Hace más de un siglo, un canciller de Guatemala
había sentenciado proféticamente: «Sería curioso
que del seno mismo de los Estados Unidos, de donde nos viene el mal, naciese
también el remedio». Muerta y enterrada la Alianza para el Progreso,
el Imperio propone ahora, con más pánico que generosidad,
resolver los problemas de América Latina eliminando de antemano
a los latinoamericanos. En Washington tienen ya motivos para sospechar
que los pueblos pobres no prefieren ser pobres. Pero no se puede
querer el fin sin querer los medios: quienes niegan la liberación
de América Latina, niegan también nuestro único renacimiento
posible, y de paso absuelven a las estructuras en vigencia. Los jóvenes
se multiplican, se levantan, escuchan: ¿qué les ofrece la voz del
sistema? El sistema habla un lenguaje surrealista: propone evitar los
nacimientos en estas tierras vacías; opina que faltan capitales
en países donde los capitales sobran pero se desperdician; denomina
ayuda a la ortopedia deformante de los empréstitos y al
drenaje de riquezas que las inversiones extranjeras provocan; convoca
a los latifundistas a realizar la reforma agraria y a la oligarquía
a poner en práctica la justicia social. La lucha de clases no existe
-se decreta- más que por culpa de los agentes foráneos que
la encienden, pero en cambio existen las clases sociales, y a la opresión
de unas por otras se la denomina el estilo occidental de vida. Las expediciones
criminales de los marines tienen por objeto restablecer el orden
y la paz social, y las dictaduras adictas a Washington fundan en las cárceles
el estado de derecho y prohiben las huelgas y aniquilan los sindicatos
para proteger la libertad de trabajo.
¿Tenemos todo prohibido, salvo cruzarnos de brazos?

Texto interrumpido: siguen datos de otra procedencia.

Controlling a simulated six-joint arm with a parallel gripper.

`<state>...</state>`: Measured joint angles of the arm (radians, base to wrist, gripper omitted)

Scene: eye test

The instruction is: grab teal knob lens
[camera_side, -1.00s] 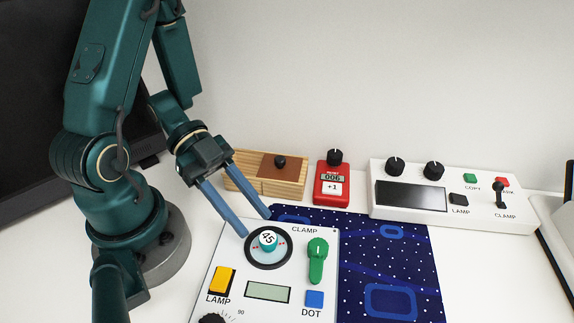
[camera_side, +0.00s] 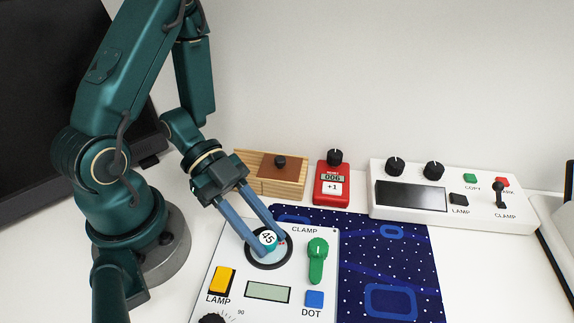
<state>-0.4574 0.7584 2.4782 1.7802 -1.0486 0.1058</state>
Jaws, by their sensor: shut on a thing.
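The teal knob lens (camera_side: 267,238) has a white top marked 45. It sits at the black ring (camera_side: 270,263) on the white panel (camera_side: 235,254). My gripper (camera_side: 268,244) has its two blue fingers on either side of the lens and is shut on it. The lens is low over the ring; I cannot tell whether it still touches the panel. Most of its teal side is hidden by the fingers.
On the panel are a green clamp lever (camera_side: 317,260), a yellow lamp switch (camera_side: 222,279) and a blue button (camera_side: 314,299). Behind stand a wooden box (camera_side: 290,188), a red counter (camera_side: 332,172) and a white console (camera_side: 475,213). A blue mat (camera_side: 400,265) lies at right.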

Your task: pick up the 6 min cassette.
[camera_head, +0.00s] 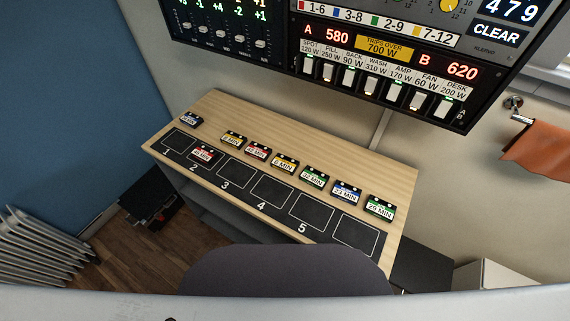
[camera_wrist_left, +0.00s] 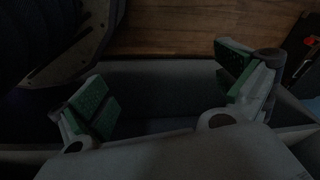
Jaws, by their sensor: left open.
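Two yellow cassettes with small labels lie on the wooden desk in the head view. The right one (camera_head: 284,162) seems to read 6 MIN. The left one (camera_head: 232,140) has a label too small to read surely. My left gripper (camera_wrist_left: 163,90) shows in the left wrist view with its two green-padded fingers wide apart and nothing between them. A dim grey surface and a wood floor lie behind it. No cassette shows in that view. Neither gripper is in the head view, so they are away from the cassettes.
The desk (camera_head: 402,180) carries a black strip of numbered slots (camera_head: 272,190). A red cassette (camera_head: 203,155) lies in slot 2; red, green and blue ones stand along the row. A dark chair back (camera_head: 285,272) stands before the desk. A switch panel (camera_head: 375,65) hangs above.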

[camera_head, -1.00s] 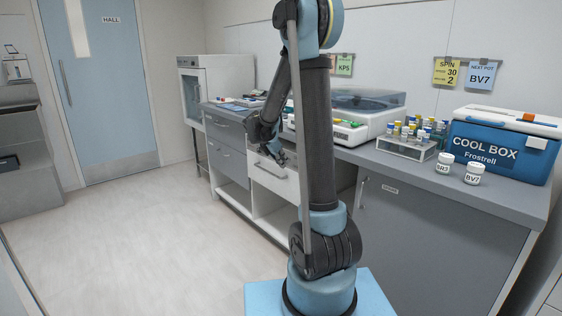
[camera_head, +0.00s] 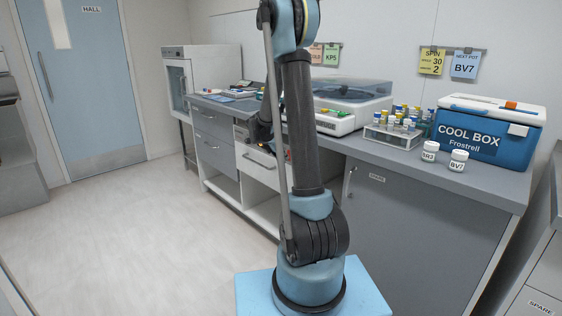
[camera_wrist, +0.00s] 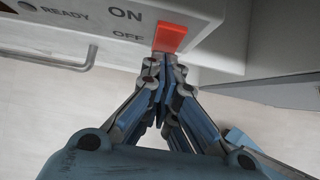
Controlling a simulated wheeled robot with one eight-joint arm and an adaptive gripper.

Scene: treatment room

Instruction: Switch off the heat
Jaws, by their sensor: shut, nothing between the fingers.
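In the wrist view a white front panel carries a red-orange switch (camera_wrist: 171,37) beside the words ON and OFF, with ON above OFF. Which way the switch is tipped I cannot tell. My gripper (camera_wrist: 165,62) is shut and empty, its fingertips just below the switch; whether they touch it I cannot tell. In the head view the white drawer unit (camera_head: 256,166) under the counter stands behind my arm, which hides most of my gripper and part of the panel.
A bar handle (camera_wrist: 60,60) sticks out left of the switch. The counter above holds a centrifuge-like machine (camera_head: 335,121), a tube rack (camera_head: 392,137), two white pots and a blue cool box (camera_head: 490,135). Open floor (camera_head: 150,230) lies at left.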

La pobreza no está escrita en los astros; el subdesarrollo no es
el fruto de un oscuro designio de Dios. Corren años de revolución,
tiempos de redención. Las clases dominantes ponen las barbas en
remojo, y a la vez anuncian el infierno para todos. En cierto modo, la
derecha tiene razón cuando se identifica a sí misma con
la tranquilidad y el orden, es el orden, en efecto, de la cotidiana humillación
de las mayorías, pero orden al fin: la tranquilidad de que la injusticia
siga siendo injusta y el hambre hambrienta. Si el futuro se transforma
en una caja de sorpresas, el conservador grita, con toda razón:
«Me han traicionado». Y los ideólogos de la impotencia, los esclavos
que se miran a sí mismos con los ojos del amo, no demoran en hacer
escuchar sus clamores. El águila de bronce del Maine, derribada
el día de la victoria de la revolución cubana, yace ahora
abandonada, con las alas rotas, bajo un portal del barrio viejo de La
Habana. Desde Cuba en adelante, también otros países han
iniciado por distintas vías y con distintos medios la experiencia
del cambio: la perpetuación del actual orden de cosas es la perpetuación
del crimen.
Los fantasmas de todas las revoluciones estranguladas
o traicionadas a lo largo de la torturada historia latinoamericana se
asoman en las nuevas experiencias, así como los tiempos presentes
habían sido presentidos y engendrados por las contradicciones del
pasado. La historia es un profeta con la mirada vuelta hacia atrás:
por lo que fue, y contra lo que fue, anuncia lo que será. Por
eso en este libro, que quiere ofrecer una historia del saqueo y a la vez
contar cómo funcionan los mecanismos actuales del despojo, aparecen
los conquistadores en las carabelas y, cerca, los tecnócratas en
los jets, Hernán Cortés y los infantes de marina, los corregidores
del reino y las misiones del Fondo Monetario Internacional, los dividendos
de los traficantes de esclavos y las ganancias de la General Motors. También
los héroes derrotados y las revoluciones de nuestros días,
las infamias y las esperanzas muertas y resurrectas: los sacrificios fecundos.
Cuando Alexander von Humboldt investigó las costumbres de los antiguos
habitantes indígenas de la meseta de Bogotá, supo que los
indios llamaban quihica a las víctimas de las ceremonias
rituales. Quihica significaba puerta: la muerte de cada
elegido abría un nuevo ciclo de ciento ochenta y cinco lunas.